When I bought this book, I was expecting it to be much like J.V. Jones' Sword of Shadows series. I was hooked into those in the first chapter. The writing was amazing in A Cavern of Black Ice and A Fortress of Grey Ice, and they are some of my favorite books now. Well, those were written several years after The Baker's Boy, so I could guess that the writing wouldn't be as good.
Other than the quality of the writing, this is one excellent book. The characters are, like in other J.V. Jones books, very intricate and well created; they mature well throughout the book at appropriate times and places. There aren't any unreal changes to characters, and all changes only occur after some sort of key event.

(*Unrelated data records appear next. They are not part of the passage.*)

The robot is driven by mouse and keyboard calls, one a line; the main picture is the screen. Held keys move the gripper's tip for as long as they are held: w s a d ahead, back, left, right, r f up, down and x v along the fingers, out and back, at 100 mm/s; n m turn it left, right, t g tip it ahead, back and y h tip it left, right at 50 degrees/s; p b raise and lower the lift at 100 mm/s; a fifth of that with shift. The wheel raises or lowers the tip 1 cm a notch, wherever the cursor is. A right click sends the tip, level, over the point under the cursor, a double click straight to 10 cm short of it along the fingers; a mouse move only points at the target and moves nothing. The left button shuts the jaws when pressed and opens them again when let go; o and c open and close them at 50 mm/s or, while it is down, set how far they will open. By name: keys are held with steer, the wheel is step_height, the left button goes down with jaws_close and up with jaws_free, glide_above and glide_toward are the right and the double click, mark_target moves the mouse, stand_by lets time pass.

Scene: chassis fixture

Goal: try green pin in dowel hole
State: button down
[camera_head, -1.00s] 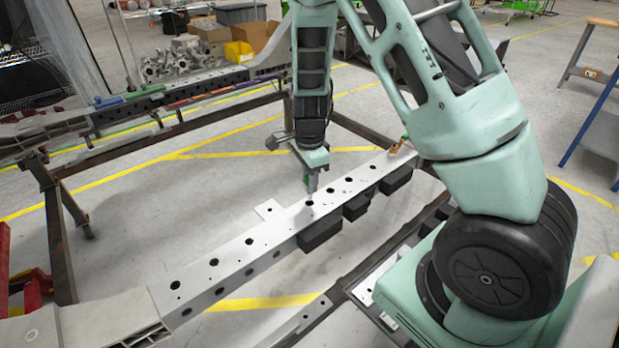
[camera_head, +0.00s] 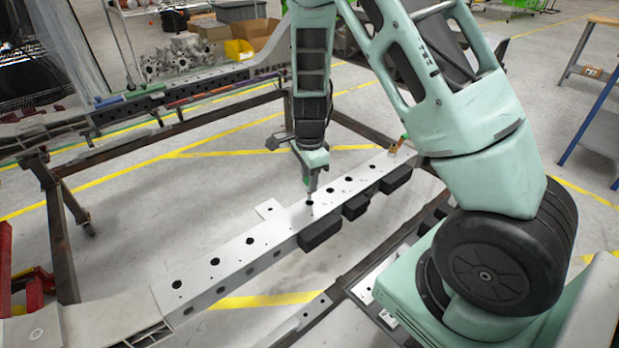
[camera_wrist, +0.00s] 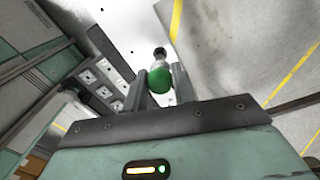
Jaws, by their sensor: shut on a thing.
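My gripper (camera_head: 311,186) points down over the near white rail (camera_head: 238,249) of the chassis, which has a row of dark round holes. In the wrist view my gripper (camera_wrist: 161,84) is shut on the green pin (camera_wrist: 160,78), which has a green base and a pale, shiny upper part with a dark ring. In the head view the pin is hard to make out between the fingers. The fingertips are just above or at a dark hole (camera_head: 309,203) in the rail's top. I cannot tell whether the pin's tip is in it.
Black blocks (camera_head: 320,232) are fixed along the rail's near side. A small orange-and-green item (camera_head: 397,145) stands at the rail's far end. Coloured tools (camera_head: 145,92) lie on the far rail. A yellow bin (camera_head: 238,52) and metal parts stand behind.

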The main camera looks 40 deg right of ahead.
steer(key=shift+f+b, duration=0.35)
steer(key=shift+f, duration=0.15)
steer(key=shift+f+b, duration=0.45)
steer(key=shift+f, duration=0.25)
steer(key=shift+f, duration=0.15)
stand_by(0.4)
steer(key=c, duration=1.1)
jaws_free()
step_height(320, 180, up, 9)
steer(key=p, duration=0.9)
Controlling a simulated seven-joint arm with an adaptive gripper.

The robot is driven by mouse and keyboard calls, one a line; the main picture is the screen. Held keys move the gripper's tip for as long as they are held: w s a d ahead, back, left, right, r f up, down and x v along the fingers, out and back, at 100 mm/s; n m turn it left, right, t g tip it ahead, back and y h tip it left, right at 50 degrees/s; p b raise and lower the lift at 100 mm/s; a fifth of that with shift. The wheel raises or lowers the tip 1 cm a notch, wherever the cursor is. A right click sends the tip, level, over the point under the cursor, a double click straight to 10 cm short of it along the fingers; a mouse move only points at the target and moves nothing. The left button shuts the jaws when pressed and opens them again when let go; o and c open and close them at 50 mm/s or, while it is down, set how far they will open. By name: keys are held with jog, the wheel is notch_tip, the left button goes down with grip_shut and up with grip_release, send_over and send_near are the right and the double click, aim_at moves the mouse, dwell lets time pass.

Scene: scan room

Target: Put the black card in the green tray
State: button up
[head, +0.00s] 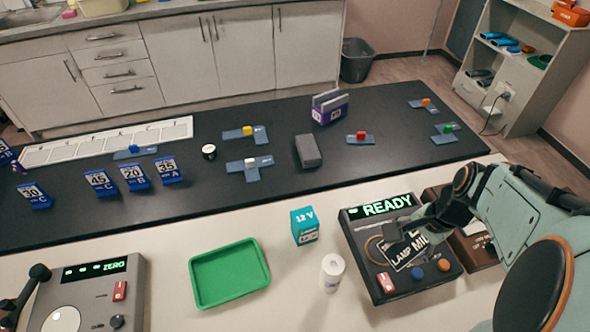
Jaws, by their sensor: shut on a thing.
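The black card (406,252), with white lettering that partly reads "LAMP", shows in front of my gripper (399,232), over the face of a dark device with a lit "READY" display. My gripper is shut on the card, which appears tilted. The fingers are small and dark here, and I cannot tell whether the card touches the device. The green tray (230,275) lies empty on the pale table, left of my gripper and apart from it.
The READY device (374,213) has coloured knobs and a red switch. Between it and the tray stand a teal 12 V box (304,226) and a white cylinder (332,272). A ZERO device (90,290) is left of the tray. Blue number signs (133,177) stand on the black counter.

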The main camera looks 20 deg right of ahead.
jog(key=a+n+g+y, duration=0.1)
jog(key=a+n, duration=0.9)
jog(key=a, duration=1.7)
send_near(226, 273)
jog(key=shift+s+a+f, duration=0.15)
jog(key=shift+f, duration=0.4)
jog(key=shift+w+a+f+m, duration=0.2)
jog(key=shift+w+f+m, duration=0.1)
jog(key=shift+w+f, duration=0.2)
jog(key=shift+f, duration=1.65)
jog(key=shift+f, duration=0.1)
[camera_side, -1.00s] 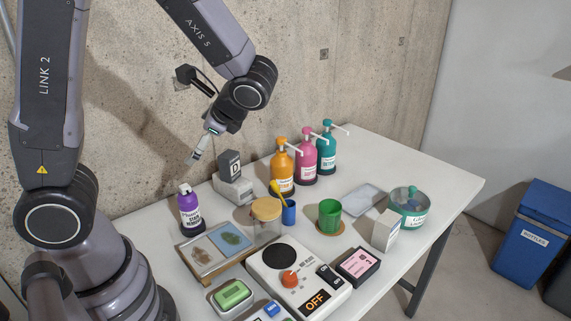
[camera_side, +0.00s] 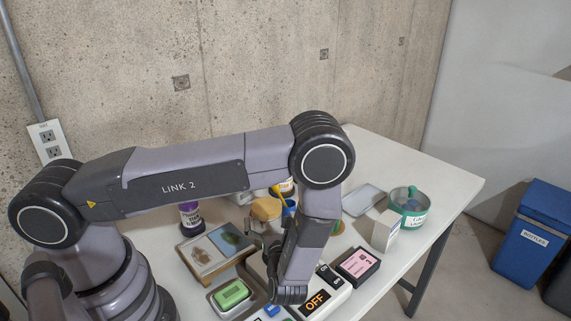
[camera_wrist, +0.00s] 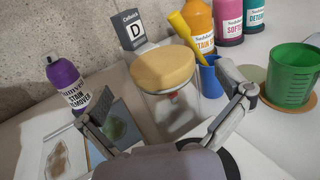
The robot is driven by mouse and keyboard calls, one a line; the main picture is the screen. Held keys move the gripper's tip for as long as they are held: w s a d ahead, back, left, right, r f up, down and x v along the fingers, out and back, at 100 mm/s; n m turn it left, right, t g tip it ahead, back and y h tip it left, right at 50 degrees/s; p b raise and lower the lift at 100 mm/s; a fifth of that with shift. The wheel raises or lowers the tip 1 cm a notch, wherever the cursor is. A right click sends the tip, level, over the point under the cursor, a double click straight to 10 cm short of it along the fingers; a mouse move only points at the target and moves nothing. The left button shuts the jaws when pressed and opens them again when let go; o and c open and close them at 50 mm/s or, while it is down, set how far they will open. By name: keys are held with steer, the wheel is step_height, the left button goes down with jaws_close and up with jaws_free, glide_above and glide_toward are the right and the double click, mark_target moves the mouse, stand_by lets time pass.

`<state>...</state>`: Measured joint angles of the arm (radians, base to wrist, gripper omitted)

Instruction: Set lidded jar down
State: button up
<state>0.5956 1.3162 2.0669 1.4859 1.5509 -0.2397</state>
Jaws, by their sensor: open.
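The lidded jar is clear glass with a round tan lid (camera_wrist: 163,68); its glass body (camera_wrist: 172,112) stands upright in the wrist view. In the side view only its lid (camera_side: 266,208) and part of the glass show behind my arm. My gripper (camera_wrist: 168,86) is open, with one finger to each side of the jar in the wrist view. I see no clear contact, and the gap in depth is hard to judge. In the side view my gripper (camera_side: 258,244) is partly hidden by my arm.
A blue cup (camera_wrist: 209,78) with a yellow tool stands close right of the jar. A green cup (camera_wrist: 290,78) is farther right. A purple stain remover bottle (camera_wrist: 66,83) and a two-panel tray (camera_side: 198,258) are left. Pump bottles (camera_wrist: 198,22) stand behind.

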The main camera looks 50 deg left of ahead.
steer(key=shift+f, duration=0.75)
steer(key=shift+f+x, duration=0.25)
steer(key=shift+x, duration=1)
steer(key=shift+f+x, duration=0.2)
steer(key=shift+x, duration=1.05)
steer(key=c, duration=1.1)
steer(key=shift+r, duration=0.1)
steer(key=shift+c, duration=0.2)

The setting wasn't quite what I had expected. It's not quite as powerful an element as in Sword of Shadows, where the freezing northern wastelands play a constant part, which I had certainly hoped to see. To me, the setting is one of the most important parts of a story. I love to have a clear image of what all of the surroundings look like, how it feels, smells, and also how different weather effects the setting. One extreme example of this is the forest in which much of the book takes place; J.V. Jones didn't even describe what types of trees there were, leaving much of the setting to the imagination. In The Baker's Boy, I didn't get that clear image which I love to see, which certainly took away from the overall quality of the book.
The plot, however, was excellent and well planned out.